Four members of security forces and one civilian killed in separatist militia attacks in the country’s second-largest city.

in this photograph taken Tuesday 16 July 2019, Congolese soldiers patrol the streets of Beni, Congo DRC, the epicenter of the current Ebola epidemic. Deep distrust and pernicious rumors - along with
The army says it pushed back the rebels' advance [File: Jerome Delay/AP Photo]

Four members of security forces and one civilian were killed as separatist rebels attacked two military camps in the Democratic Republic of the Congo’s main mining centre of Lubumbashi, the city’s mayor said.

Lubumbashi Mayor Ghislain Robert Lubaba Buluma told the AFP news agency on Sunday that six of the rebels died in the attacks.

Jeff Mbiya Kadima, a member of a civil society platform that works with the government, told AFP the rebels had targeted the camps of Kimbembe and Kibati on Sunday morning.

Fortune Mbaya, a civil society leader, said the attackers had identified themselves as members of the separatist Bakata-Katanga militia.

Residents reported the sounds of gunfire in several districts following the assaults.

Al Jazeera’s Alain Uayakani, reporting from the capital Kinshasa, said it could take government forces several days to fully clear the rebels from the area.
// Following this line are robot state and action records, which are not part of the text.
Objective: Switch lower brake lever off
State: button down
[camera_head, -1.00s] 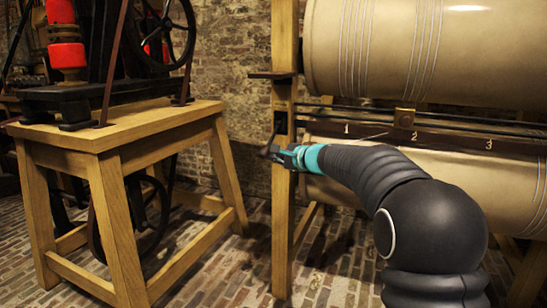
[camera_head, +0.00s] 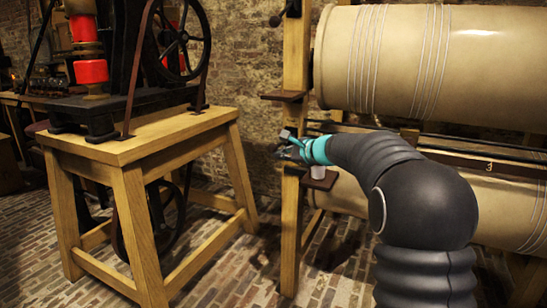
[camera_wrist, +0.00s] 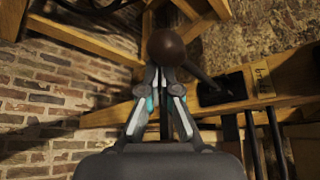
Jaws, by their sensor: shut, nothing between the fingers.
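The lower brake lever shows in the wrist view as a dark brown ball knob (camera_wrist: 166,47) on a dark rod. The rod runs right to a black slot plate on a wooden post marked "brake" (camera_wrist: 262,78). My gripper (camera_wrist: 160,76) is shut and empty, its fingertips just below the knob in the picture. I cannot tell whether they touch it. In the head view my gripper (camera_head: 286,148) is in front of the wooden post (camera_head: 291,220), below the upper ledge (camera_head: 283,95). The lower lever cannot be made out there.
An upper lever (camera_head: 284,14) is on the post's top. A small ledge (camera_head: 320,180) sits beside my wrist. Large tan drums (camera_head: 400,60) fill the right. A wooden bench with a machine (camera_head: 140,140) stands left. Brick floor is open between bench and post.

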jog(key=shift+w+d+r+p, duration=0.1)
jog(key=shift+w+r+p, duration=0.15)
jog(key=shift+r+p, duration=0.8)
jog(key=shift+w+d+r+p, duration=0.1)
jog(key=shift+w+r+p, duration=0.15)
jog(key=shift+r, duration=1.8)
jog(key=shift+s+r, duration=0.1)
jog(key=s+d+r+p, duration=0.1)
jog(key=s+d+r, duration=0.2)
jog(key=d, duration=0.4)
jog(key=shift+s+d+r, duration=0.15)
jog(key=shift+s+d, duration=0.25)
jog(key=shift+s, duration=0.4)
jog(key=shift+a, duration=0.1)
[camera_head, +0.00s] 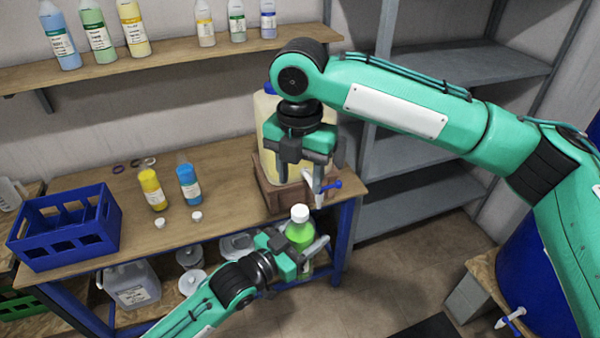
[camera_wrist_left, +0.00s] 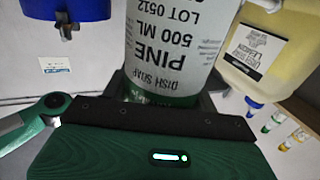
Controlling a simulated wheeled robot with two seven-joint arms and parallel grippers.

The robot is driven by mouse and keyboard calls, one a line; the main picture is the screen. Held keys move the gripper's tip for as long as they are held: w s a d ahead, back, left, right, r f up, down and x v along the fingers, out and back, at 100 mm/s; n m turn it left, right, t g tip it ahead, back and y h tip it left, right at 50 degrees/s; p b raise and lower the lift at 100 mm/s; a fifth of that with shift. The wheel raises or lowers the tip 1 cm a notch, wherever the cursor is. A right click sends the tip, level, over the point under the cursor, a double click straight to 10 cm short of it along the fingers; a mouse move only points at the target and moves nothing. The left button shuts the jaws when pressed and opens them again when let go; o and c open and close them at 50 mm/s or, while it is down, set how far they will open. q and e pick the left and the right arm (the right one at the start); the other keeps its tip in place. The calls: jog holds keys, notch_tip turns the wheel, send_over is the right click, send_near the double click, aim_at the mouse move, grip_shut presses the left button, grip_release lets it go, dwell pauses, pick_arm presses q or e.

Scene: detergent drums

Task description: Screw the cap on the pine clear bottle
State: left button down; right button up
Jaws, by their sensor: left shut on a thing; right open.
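The pine bottle (camera_head: 300,232) is green with a white cap (camera_head: 299,213) at its top. Whether the cap is tight or only resting there I cannot tell. My left gripper (camera_head: 297,250) is shut around the bottle and holds it roughly upright in front of the bench's right end. In the left wrist view the bottle (camera_wrist_left: 170,45) shows a white label reading PINE, 500 ML, DISH SOAP, upside down. My right gripper (camera_head: 303,172) is open and empty, pointing down above the bottle, apart from the cap.
A large yellow drum (camera_head: 268,112) stands on a wooden block (camera_head: 287,196), its blue-handled tap (camera_head: 325,187) close to my right gripper. Yellow (camera_head: 152,190) and blue (camera_head: 188,182) bottles stand uncapped on the bench, with white caps (camera_head: 160,223) (camera_head: 197,215) nearby. A blue crate (camera_head: 65,228) is left.

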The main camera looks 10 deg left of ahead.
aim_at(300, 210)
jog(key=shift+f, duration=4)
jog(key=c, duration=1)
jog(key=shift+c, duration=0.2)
“The army said they have succeeded in pushing back the militia from the town. The militia are mixed amongst the population and the operation to fully clear them from the city and surrounding areas may take days,” Uayakani said.

Lubumbashi is the country’s second-largest city and the capital of the southeastern Katanga region.

Former President Joseph Kabila, who comes from the region, returned there in December after a tussle for power between his supporters and his successor Felix Tshisekedi.

Incursions by the Bataka-Katanga, fighting for the region to secede from DRC, occur frequently in Lubumbashi. Two policemen and a soldier were killed in the last attack on September 26.